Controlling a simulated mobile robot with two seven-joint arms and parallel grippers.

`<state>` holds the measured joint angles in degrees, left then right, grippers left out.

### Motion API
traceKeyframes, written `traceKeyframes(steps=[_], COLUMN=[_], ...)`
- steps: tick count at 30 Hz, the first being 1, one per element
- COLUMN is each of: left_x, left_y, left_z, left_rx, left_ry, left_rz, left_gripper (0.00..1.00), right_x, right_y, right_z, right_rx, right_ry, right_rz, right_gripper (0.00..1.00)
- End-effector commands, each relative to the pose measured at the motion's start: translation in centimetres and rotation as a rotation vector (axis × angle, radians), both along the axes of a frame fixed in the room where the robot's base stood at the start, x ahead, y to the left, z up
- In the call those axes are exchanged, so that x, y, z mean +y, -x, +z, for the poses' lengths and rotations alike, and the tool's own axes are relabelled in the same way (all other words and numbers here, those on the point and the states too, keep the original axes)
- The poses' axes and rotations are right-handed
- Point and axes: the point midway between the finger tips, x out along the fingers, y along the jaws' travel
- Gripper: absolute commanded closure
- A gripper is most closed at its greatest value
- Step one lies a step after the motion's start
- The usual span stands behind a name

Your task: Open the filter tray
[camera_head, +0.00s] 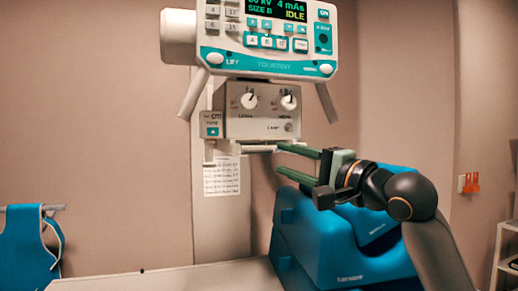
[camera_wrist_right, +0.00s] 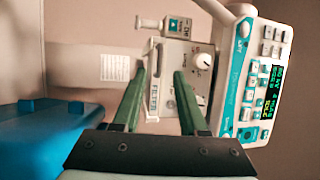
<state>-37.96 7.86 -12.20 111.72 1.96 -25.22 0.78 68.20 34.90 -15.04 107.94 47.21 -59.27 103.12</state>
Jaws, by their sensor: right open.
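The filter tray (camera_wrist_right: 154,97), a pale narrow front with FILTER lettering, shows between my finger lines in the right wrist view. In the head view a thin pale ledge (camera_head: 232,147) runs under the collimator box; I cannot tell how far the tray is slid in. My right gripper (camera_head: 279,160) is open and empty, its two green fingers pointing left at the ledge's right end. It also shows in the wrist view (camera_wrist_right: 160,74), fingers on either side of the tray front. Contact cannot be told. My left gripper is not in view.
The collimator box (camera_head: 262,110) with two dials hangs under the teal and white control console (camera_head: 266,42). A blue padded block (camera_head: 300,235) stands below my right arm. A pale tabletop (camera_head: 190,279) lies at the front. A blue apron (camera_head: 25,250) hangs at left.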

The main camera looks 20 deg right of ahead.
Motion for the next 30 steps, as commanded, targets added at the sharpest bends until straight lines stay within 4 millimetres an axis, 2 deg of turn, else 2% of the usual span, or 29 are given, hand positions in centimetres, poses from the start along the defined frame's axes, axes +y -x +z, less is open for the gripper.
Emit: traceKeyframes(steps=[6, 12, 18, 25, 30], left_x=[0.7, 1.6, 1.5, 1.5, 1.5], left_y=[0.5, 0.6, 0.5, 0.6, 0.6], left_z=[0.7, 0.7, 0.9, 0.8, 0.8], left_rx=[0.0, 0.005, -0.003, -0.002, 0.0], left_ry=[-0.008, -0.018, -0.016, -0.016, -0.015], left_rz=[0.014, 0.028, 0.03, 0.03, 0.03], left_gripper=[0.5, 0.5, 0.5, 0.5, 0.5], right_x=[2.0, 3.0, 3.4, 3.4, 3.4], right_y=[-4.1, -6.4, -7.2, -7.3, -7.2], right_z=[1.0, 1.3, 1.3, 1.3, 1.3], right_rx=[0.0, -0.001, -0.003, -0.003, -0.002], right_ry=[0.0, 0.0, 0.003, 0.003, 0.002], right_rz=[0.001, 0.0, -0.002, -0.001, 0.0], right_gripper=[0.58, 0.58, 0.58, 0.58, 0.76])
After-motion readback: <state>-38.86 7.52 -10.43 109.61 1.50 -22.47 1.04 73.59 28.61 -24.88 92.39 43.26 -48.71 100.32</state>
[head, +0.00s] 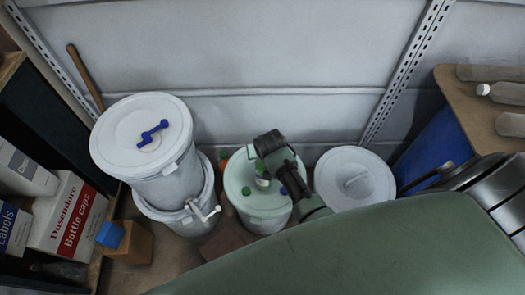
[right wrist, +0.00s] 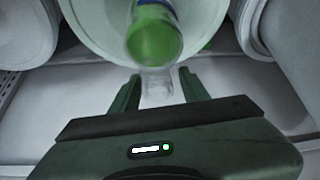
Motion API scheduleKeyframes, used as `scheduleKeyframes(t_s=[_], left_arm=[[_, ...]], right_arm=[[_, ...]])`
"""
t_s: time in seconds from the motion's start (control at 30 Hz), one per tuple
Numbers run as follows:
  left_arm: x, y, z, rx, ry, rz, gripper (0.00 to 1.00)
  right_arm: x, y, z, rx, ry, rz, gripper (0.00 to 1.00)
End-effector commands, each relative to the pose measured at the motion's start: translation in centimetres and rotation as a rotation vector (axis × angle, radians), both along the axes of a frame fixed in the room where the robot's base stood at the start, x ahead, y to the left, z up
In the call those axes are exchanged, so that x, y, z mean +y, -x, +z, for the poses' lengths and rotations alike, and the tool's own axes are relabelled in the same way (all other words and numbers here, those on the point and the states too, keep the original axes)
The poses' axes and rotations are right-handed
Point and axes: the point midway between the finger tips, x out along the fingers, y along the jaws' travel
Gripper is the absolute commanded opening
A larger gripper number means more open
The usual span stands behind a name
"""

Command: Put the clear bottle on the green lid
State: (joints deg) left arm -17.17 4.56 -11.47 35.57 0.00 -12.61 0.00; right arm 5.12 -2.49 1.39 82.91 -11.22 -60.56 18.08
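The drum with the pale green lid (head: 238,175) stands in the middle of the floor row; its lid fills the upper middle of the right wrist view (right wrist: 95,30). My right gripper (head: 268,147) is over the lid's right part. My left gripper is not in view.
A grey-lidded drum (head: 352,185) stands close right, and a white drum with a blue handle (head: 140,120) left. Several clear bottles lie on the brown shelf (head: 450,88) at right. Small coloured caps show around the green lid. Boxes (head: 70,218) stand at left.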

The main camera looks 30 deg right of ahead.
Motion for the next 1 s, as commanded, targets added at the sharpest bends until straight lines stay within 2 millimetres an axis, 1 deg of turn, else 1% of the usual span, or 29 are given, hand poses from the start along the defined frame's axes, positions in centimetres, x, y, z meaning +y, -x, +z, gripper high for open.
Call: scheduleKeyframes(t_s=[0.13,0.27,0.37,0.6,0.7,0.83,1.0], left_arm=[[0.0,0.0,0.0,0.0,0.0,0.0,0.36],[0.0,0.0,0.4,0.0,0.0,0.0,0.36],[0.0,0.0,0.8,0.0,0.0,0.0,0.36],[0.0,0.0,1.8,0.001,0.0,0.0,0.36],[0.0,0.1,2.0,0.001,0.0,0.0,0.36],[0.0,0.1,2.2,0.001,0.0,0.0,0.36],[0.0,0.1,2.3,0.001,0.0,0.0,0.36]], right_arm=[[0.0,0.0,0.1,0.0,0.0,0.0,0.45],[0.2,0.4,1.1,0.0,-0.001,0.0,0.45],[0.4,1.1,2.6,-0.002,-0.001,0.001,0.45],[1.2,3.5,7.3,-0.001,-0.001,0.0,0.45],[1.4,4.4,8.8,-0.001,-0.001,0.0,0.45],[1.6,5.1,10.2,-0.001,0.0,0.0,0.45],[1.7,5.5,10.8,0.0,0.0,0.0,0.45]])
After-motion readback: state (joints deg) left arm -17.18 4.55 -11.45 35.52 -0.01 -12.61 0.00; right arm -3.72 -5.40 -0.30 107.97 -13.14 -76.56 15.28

____

Task instructions: Transcribe the records verbatim and omit the images.

The completed task:
Controlling a simulated mobile robot with two seven-joint arms and parallel grippers.

`<state>` holds the measured joint angles in degrees, left then right, grippers left out.

### Motion API
traceKeyframes, written `traceKeyframes(steps=[_], COLUMN=[_], ...)`
- steps: tick count at 30 Hz, the first being 1, one per element
- COLUMN is each of: left_x, left_y, left_z, left_rx, left_ry, left_rz, left_gripper (0.00..1.00), right_x, right_y, right_z, right_rx, right_ry, right_rz, right_gripper (0.00..1.00)
- End-effector commands, each relative to the pose measured at the motion's start: translation in centimetres and rotation as a rotation vector (axis × angle, radians), both along the axes of a frame fixed in the room where the robot's base stood at the start, x ahead, y to the left, z up
- In the call those axes are exchanged, so that x, y, z mean +y, -x, +z, for the poses' lengths and rotations alike, and the tool's own axes are relabelled in the same way (all other words and numbers here, those on the point and the states too, keep the original axes)
- The poses' axes and rotations are right-handed
- Point and axes: the point midway between the finger tips, x out along the fingers, y along the jaws' travel
- Gripper: absolute commanded closure
- A gripper is most closed at its greatest value
- Step one lies a step after the motion's start
- The usual span stands behind a name

Your task: Open the filter tray
[camera_head, +0.00s] 
[camera_wrist_right, +0.00s] 
<state>-37.96 7.86 -12.20 111.72 1.96 -25.22 0.78 68.20 34.90 -15.04 107.94 47.21 -59.27 103.12</state>
Jaws, by their sensor: right open.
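The filter tray (camera_wrist_right: 154,97), a pale narrow front with FILTER lettering, shows between my finger lines in the right wrist view. In the head view a thin pale ledge (camera_head: 232,147) runs under the collimator box; I cannot tell how far the tray is slid in. My right gripper (camera_head: 279,160) is open and empty, its two green fingers pointing left at the ledge's right end. It also shows in the wrist view (camera_wrist_right: 160,74), fingers on either side of the tray front. Contact cannot be told. My left gripper is not in view.
The collimator box (camera_head: 262,110) with two dials hangs under the teal and white control console (camera_head: 266,42). A blue padded block (camera_head: 300,235) stands below my right arm. A pale tabletop (camera_head: 190,279) lies at the front. A blue apron (camera_head: 25,250) hangs at left.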

The main camera looks 20 deg right of ahead.
Motion for the next 30 steps, as commanded, targets added at the sharpest bends until straight lines stay within 4 millimetres an axis, 2 deg of turn, else 2% of the usual span, or 29 are given, hand positions in centimetres, poses from the start along the defined frame's axes, axes +y -x +z, less is open for the gripper.
Emit: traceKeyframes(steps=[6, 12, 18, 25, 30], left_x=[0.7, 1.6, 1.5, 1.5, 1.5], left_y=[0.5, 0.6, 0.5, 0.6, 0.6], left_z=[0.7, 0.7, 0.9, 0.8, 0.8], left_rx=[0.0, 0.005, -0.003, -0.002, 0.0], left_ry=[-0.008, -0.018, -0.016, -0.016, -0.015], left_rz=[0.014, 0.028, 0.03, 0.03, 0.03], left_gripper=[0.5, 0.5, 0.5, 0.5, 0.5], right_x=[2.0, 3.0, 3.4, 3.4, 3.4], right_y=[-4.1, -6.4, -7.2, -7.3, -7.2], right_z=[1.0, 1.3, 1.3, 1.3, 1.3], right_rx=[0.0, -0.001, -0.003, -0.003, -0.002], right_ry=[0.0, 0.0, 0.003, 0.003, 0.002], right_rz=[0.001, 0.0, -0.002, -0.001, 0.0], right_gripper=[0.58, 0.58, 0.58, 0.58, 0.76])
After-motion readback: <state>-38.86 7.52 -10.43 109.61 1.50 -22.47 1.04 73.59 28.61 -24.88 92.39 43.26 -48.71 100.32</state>
[head, +0.00s] 
[right wrist, +0.00s] 
Motion API scheduleKeyframes, used as `scheduleKeyframes(t_s=[_], left_arm=[[_, ...]], right_arm=[[_, ...]])`
"""
t_s: time in seconds from the motion's start (control at 30 Hz), one per tuple
Numbers run as follows:
  left_arm: x, y, z, rx, ry, rz, gripper (0.00 to 1.00)
  right_arm: x, y, z, rx, ry, rz, gripper (0.00 to 1.00)
End-effector commands, each relative to the pose measured at the motion's start: translation in centimetres and rotation as a rotation vector (axis × angle, radians), both along the axes of a frame fixed in the room where the robot's base stood at the start, x ahead, y to the left, z up
In the call those axes are exchanged, so that x, y, z mean +y, -x, +z, for the poses' lengths and rotations alike, and the tool's own axes are relabelled in the same way (all other words and numbers here, those on the point and the states too, keep the original axes)
The poses' axes and rotations are right-handed
Point and axes: the point midway between the finger tips, x out along the fingers, y along the jaws' travel
Gripper is the absolute commanded opening
A larger gripper number means more open
The usual span stands behind a name
"""

Command: Put the clear bottle on the green lid
State: (joints deg) left arm -17.17 4.56 -11.47 35.57 0.00 -12.61 0.00; right arm 5.12 -2.49 1.39 82.91 -11.22 -60.56 18.08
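The drum with the pale green lid (head: 238,175) stands in the middle of the floor row; its lid fills the upper middle of the right wrist view (right wrist: 95,30). My right gripper (head: 268,147) is over the lid's right part. My left gripper is not in view.
A grey-lidded drum (head: 352,185) stands close right, and a white drum with a blue handle (head: 140,120) left. Several clear bottles lie on the brown shelf (head: 450,88) at right. Small coloured caps show around the green lid. Boxes (head: 70,218) stand at left.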

The main camera looks 30 deg right of ahead.
Motion for the next 1 s, as commanded, targets added at the sharpest bends until straight lines stay within 2 millimetres an axis, 1 deg of turn, else 1% of the usual span, or 29 are given, hand poses from the start along the defined frame's axes, positions in centimetres, x, y, z meaning +y, -x, +z, gripper high for open.
Call: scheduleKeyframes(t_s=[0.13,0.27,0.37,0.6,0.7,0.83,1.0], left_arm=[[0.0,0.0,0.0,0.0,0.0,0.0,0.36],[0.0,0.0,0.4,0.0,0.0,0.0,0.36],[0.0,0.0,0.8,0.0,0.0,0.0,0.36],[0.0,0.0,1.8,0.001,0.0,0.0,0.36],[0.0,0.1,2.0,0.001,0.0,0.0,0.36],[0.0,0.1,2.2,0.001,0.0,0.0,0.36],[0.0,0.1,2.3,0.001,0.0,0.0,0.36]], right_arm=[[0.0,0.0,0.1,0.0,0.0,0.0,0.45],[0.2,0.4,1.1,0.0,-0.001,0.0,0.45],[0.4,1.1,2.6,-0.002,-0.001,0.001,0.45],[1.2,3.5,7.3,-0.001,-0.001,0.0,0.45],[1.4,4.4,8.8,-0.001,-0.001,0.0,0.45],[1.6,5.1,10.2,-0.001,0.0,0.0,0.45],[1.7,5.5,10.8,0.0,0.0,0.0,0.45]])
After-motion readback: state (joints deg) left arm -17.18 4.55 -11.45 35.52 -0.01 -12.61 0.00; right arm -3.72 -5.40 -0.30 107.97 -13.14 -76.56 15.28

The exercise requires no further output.